Can you convince me that without Excel you won't have data?

Lior Barak
5 replies
I led the no-Excel policy in one of the biggest retail companies in Europe and I think that since we moved into structured Dashboards and daily granular data we became even faster in making decisions, but we also simplified the complexity of a problem I see more and more organization using EXcel to analyze and process data, I think it's wrong, I also think setting a reporting system such as Tableau or Power BI is wrong without having clear borders. We became super obsessed with data, and on every stupid thing we ask for a dashboard or we extract a lot of data into an Excel sheet and start working with it, just to find out we done nothing to actually grow our user's experience. If you using Excel, I will love to be convinced I am wrong!

Replies

Katerina
Can't convince you. I had to teach an excel course to graduate students, because they'll most likely will use Excel in their job. It's a self-reinforcing loop (people use excel --> need to teach students excel --> after graduating students use excel -->....).

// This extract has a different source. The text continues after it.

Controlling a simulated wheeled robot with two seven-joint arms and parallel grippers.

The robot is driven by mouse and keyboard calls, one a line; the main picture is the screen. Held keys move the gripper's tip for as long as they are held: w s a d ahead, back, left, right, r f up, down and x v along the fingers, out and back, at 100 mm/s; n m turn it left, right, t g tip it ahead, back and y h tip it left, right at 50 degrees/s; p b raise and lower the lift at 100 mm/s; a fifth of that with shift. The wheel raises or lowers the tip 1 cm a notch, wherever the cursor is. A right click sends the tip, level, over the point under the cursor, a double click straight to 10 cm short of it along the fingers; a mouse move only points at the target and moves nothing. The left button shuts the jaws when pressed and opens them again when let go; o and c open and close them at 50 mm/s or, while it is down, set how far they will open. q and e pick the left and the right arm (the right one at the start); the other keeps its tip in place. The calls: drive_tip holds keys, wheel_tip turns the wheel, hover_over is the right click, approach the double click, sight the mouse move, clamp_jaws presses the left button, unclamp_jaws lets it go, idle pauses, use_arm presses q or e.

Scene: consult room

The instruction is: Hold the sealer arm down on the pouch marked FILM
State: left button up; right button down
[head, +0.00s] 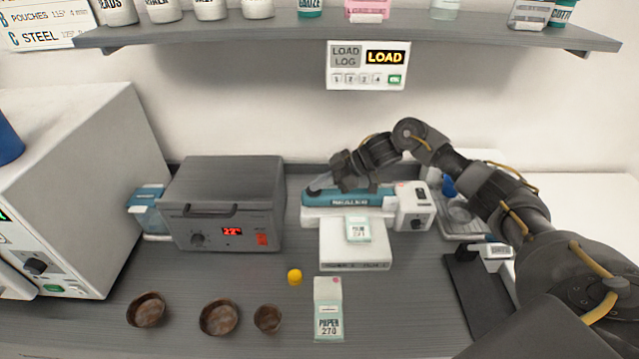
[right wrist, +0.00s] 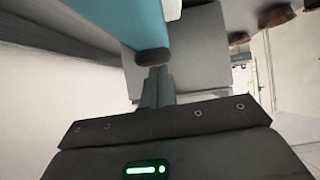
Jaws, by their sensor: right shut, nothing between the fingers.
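The sealer has a teal arm (head: 347,198) that lies low and nearly level across its white base (head: 352,258), with a dark tip at its left end. The pouch marked FILM (head: 358,230) lies on the base's front shelf, its upper edge at the arm. My right gripper (head: 317,188) is shut and empty, its fingertips at the arm's left end. In the right wrist view the closed fingers (right wrist: 157,75) meet the dark tip (right wrist: 152,57) of the teal arm; I cannot tell how firmly they press. My left gripper is out of view.
A pouch marked PAPER (head: 328,312) lies in front of the sealer. Nearby are a yellow ball (head: 295,276), brown bowls (head: 219,317) and a grey heater box (head: 222,205) reading 22. A shelf (head: 350,36) hangs above, with a LOAD panel (head: 368,65) below it.

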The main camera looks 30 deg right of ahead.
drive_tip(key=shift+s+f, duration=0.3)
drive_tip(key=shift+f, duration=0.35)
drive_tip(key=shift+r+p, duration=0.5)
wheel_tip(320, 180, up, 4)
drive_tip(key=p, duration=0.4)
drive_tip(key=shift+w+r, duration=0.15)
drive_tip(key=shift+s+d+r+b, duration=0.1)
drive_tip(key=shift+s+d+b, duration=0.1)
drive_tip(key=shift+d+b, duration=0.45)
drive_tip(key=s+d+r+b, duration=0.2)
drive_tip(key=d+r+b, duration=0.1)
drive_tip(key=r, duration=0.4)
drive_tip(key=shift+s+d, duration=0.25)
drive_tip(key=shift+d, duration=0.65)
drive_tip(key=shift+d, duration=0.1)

I also think there is an overemphasis on having dashboards but forgetting that people need to understand the data behind it and how to us it.
Lior Barak
@katerinabohlec I actually think people should not have dashboards as all, but one fight at a time, first we need to get Excel killed in the organizations and later simlify as many dashboards as possible
LauraSmith
well nowadays I'm mainly using Airtable 2.0. Excel helped me a lot at start of my career.
Lior Barak
@laurasm00460050 where did you connect your Airtable to?
Matthew Wildrick Thomas
I think there can be benefits to having to select the metrics that you need. If your pipeline is efficient, it means lots of eyes on whether what you are looking for is actually relevant. It also cuts down on the dashboard hell you mentioned.